Page MenuHomeSoftware Heritage

Bootstrap swh.lister.gitlab
ClosedPublic

Authored by ardumont on Jun 28 2018, 4:42 PM.

Details

Summary

It's wip as there remains stuff to add:

  • tests
  • checking how to filter appropriately (if we need it, i don't seem to find duplicates)
  • ensure rate limit policy is ok (doubt about the returned code)
  • remove what's not needed in the tasks module

But some review would be welcome already ;)

Local runs are fine:

  • origins are created in local swh db (good ones with actual https which loads through git loader)
  • local gitlab cache model is also populated (don't seem to find duplicates either)
  • tasks are scheduled
Test Plan

None yet, will be added

Diff Detail

Repository
rDLS Listers
Branch
master
Lint
No Linters Available
Unit
No Unit Test Coverage
Build Status
Buildable 1264
Build 1608: arc lint + arc unit

Event Timeline

This first draft looks really good, thanks!

I'm afraid I have *ideas* about how this lister should look, and therefore here's a bunch of comments.

One cosmetic issue first to get it out of the way:

  • All class names should use GitLab (mixed case) instead of Gitlab, for consistency with the GitHub and BitBucket-related classes as well as the upstream capitalization.

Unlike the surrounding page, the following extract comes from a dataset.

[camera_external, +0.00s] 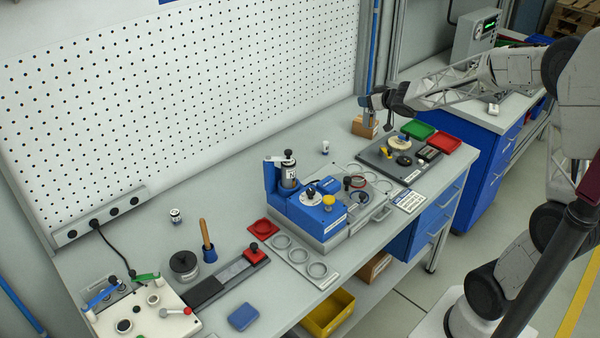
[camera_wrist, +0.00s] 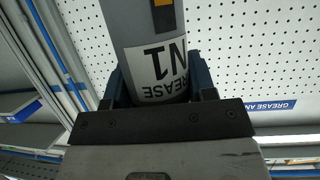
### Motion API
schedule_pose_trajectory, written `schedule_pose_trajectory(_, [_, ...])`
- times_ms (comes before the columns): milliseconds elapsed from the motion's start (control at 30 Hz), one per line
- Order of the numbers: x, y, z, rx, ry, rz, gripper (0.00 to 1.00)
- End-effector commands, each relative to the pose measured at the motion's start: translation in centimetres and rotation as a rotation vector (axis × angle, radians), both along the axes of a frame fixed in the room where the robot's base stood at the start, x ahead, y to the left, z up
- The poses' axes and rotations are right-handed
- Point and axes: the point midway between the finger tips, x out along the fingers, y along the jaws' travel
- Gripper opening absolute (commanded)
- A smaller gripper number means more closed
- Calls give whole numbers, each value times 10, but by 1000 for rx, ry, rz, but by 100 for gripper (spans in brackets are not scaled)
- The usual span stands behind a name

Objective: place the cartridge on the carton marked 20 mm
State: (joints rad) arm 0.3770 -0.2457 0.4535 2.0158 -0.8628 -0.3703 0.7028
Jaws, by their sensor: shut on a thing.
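My gripper (camera_external: 376,101) is at the back right of the bench and is shut on a grey cartridge (camera_external: 368,112). In the wrist view the cartridge (camera_wrist: 150,25) fills the space between the dark fingers, and its white label reads "GREASE N1" upside down. A small brown carton (camera_external: 364,127) stands on the bench directly below the cartridge. The cartridge looks upright with its lower end at the carton's top; I cannot tell whether they touch. The carton's marking is too small to read.
A dark tray (camera_external: 384,162) with small parts lies just in front of the carton. Green (camera_external: 418,129) and red (camera_external: 444,143) bins sit to its right. A blue fixture (camera_external: 318,211) stands mid-bench. The pegboard wall (camera_external: 180,80) rises behind. Another brown carton (camera_external: 374,267) is under the bench.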

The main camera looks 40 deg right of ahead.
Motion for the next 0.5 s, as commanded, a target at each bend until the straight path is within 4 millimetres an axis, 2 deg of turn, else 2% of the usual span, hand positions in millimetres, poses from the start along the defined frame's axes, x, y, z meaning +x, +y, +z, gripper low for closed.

There's one core functionality issue that needs to be fixed: right now gitlab.com is hardcoded :-) To fix that, I see a few things we need to do:

  • add an "instance" column to the model that would contain the instance URL/name
  • replace the model primary key with either a compound "instance + uid" primary key, or with a bespoke identifier
  • make sure credentials that are stored in the yml config are "indexed" by instance.
  • make sure the task classes take the instance URL as argument in their run_task method. To do so, I think we could make the ListerTaskBase class pass arguments to the new_lister function.

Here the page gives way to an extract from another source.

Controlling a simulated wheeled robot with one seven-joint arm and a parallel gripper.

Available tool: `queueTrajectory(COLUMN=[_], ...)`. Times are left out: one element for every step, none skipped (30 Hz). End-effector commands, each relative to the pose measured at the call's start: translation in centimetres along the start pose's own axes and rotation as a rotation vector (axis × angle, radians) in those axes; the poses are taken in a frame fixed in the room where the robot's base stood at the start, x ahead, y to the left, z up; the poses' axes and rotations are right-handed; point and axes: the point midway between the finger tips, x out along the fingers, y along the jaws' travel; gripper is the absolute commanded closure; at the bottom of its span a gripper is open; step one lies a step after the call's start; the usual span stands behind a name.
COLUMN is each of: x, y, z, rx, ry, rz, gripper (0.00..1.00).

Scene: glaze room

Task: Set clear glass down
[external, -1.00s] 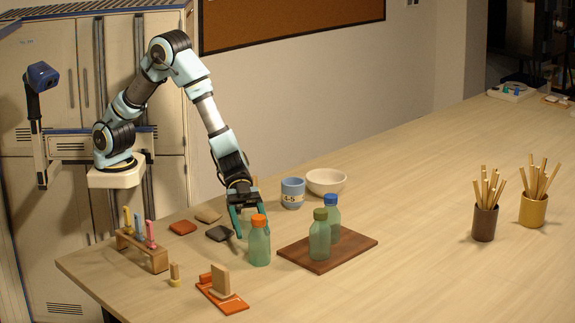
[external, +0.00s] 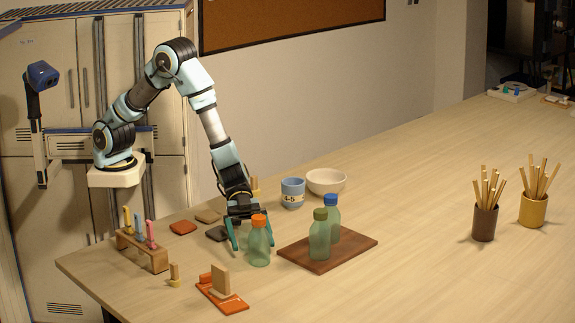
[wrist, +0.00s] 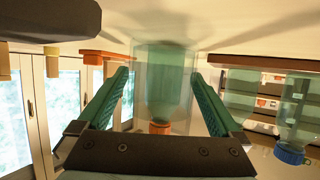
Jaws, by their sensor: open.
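A pale green, see-through bottle with an orange cap (external: 259,243) stands upright on the table, left of a dark wooden board (external: 300,262). My gripper (external: 252,246) is low at this bottle and open. In the wrist view the bottle (wrist: 162,85) appears upside down between the two spread teal fingers (wrist: 160,75), with a gap on each side. Two similar bottles, one with an olive cap (external: 319,240) and one with a blue cap (external: 333,215), stand on the board. The blue-capped bottle also shows at the right of the wrist view (wrist: 297,130).
A blue mug (external: 292,193) and a white bowl (external: 326,181) stand behind the board. A wooden rack (external: 141,250) with coloured tubes, small tiles and an orange stand (external: 222,296) lie to the left and front. The table's right side is largely clear up to two stick-filled cups.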

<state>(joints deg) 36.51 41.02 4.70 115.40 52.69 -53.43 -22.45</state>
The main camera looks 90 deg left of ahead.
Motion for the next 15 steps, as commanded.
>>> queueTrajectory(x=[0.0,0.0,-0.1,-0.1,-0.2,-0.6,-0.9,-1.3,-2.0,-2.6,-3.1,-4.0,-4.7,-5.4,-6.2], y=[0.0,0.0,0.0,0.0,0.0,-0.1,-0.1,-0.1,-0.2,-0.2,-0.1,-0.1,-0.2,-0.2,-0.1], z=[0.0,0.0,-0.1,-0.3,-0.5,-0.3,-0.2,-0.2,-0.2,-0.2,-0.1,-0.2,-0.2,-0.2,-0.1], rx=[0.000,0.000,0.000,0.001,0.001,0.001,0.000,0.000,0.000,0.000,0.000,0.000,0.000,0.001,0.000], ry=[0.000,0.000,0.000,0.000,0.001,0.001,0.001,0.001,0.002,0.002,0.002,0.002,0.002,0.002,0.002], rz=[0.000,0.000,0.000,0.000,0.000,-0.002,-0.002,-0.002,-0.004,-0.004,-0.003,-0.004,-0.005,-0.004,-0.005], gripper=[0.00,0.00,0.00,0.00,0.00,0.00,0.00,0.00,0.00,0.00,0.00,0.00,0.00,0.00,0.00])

One more architectural question I have is whether it makes sense to force the use of the "indexing" lister, when the GitLab pagination is entirely different than either GitHub or BitBucket: using a sequential page number instead of a repository identifier (or a creation date) will break lots of assumptions of the SWHIndexingLister.run method. Going back to SWHListerHttpTransport + SWHListerBase instead may be less brittle. This would also allow use of the full functionality of the GitLab API, notably for parallelization and incremental listings.

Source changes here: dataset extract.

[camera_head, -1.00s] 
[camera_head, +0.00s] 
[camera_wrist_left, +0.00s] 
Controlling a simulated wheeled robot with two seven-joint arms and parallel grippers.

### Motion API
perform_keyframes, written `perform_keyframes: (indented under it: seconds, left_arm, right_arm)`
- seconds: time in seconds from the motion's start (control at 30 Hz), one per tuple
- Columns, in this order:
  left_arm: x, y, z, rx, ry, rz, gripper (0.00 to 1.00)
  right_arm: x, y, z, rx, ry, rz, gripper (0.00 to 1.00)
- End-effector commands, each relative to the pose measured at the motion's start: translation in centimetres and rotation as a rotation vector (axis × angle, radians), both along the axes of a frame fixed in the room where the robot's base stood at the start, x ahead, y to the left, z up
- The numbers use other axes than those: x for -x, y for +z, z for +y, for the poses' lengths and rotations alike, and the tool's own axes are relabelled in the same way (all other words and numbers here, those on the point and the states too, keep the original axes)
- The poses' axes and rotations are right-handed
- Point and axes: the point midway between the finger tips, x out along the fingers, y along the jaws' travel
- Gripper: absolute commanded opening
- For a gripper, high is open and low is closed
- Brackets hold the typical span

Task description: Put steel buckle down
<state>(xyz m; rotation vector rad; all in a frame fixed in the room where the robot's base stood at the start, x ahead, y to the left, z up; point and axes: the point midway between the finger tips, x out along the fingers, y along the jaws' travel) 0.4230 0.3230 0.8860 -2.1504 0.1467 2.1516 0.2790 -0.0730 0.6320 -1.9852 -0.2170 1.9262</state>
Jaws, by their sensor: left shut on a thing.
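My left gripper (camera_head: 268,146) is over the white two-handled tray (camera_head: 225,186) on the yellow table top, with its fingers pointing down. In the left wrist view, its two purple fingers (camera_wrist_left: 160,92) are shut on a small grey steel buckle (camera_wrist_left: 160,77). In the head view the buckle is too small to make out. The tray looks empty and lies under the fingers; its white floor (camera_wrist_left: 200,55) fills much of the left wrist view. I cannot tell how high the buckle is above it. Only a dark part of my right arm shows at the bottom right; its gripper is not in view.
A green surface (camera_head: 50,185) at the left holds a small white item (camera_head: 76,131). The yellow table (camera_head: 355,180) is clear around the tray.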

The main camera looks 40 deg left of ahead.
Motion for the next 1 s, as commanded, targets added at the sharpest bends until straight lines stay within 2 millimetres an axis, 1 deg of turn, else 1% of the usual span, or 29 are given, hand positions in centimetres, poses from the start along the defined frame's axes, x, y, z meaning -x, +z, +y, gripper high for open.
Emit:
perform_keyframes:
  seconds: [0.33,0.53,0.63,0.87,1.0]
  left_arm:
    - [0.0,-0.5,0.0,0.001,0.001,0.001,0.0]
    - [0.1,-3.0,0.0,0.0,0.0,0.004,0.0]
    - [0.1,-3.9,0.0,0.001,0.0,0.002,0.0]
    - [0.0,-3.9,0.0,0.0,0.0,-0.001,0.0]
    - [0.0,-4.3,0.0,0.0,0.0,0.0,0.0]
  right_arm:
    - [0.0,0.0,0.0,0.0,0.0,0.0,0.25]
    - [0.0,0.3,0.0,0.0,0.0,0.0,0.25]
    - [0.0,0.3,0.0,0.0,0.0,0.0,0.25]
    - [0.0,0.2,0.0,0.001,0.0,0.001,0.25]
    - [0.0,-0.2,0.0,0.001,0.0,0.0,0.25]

A few GitLab API functionality comments:

  • the default sort order is unstable (I think it sorts by last activity descending); you'll want to add more arguments to the project list URL: order_by=id&sort=asc&per_page=100&simple=true
  • full listing could be parallelized even with an empty database, by using the X-Total-Pages header in the first reply
  • incremental listing could be done by scrolling the pages backwards (start at the X-Total-Pages and go down until we find a repository id we already have), or just by reversing the sort order (sort=desc instead of sort=asc)

Naturally, i forgot to submit my initial remarks... submitting.

README.md
51

Here, i'd like to discuss to move bin/ghlister (and the other files bound to the github lister) within the swh.lister.github module.
And for this use the more generic swh.lister.cli introduced in this diff.

swh/lister/gitlab/tasks.py
23

Here, i need to dig further about opening only what's needed.
I used only RangeGitlabLister so far.

This first draft looks really good, thanks!

cool.

I'm afraid I have *ideas* about how this lister should look, and therefore here's a bunch of comments.

Ideas are cool!

One cosmetic issue first to get it out of the way:
All class names should use GitLab (mixed case) instead of Gitlab, for consistency with the GitHub and BitBucket-related classes as well as the upstream capitalization.

Ok I was wondering about the camel case use. I'll align then.

There's one core functionality issue that needs to be fixed: right now gitlab.com is hardcoded :-) To fix that, I see a few things we need to do:

Yes, i forgot to mention that was something to upgrade as well.
I have a local todo list and it's on it ;)

  • add an "instance" column to the model that would contain the instance URL/name
  • replace the model primary key with either a compound "instance + uid" primary key, or with a bespoke identifier
  • make sure credentials that are stored in the yml config are "indexed" by instance.
  • make sure the task classes take the instance URL as argument in their run_task method. To do so, I think we could make the ListerTaskBase class pass arguments to the new_lister function.

Sounds good!

One more architectural question I have is whether it makes sense to force the use of the "indexing" lister,

Well, it does not!

That's the main reason why i pushed it as wip, to discuss this.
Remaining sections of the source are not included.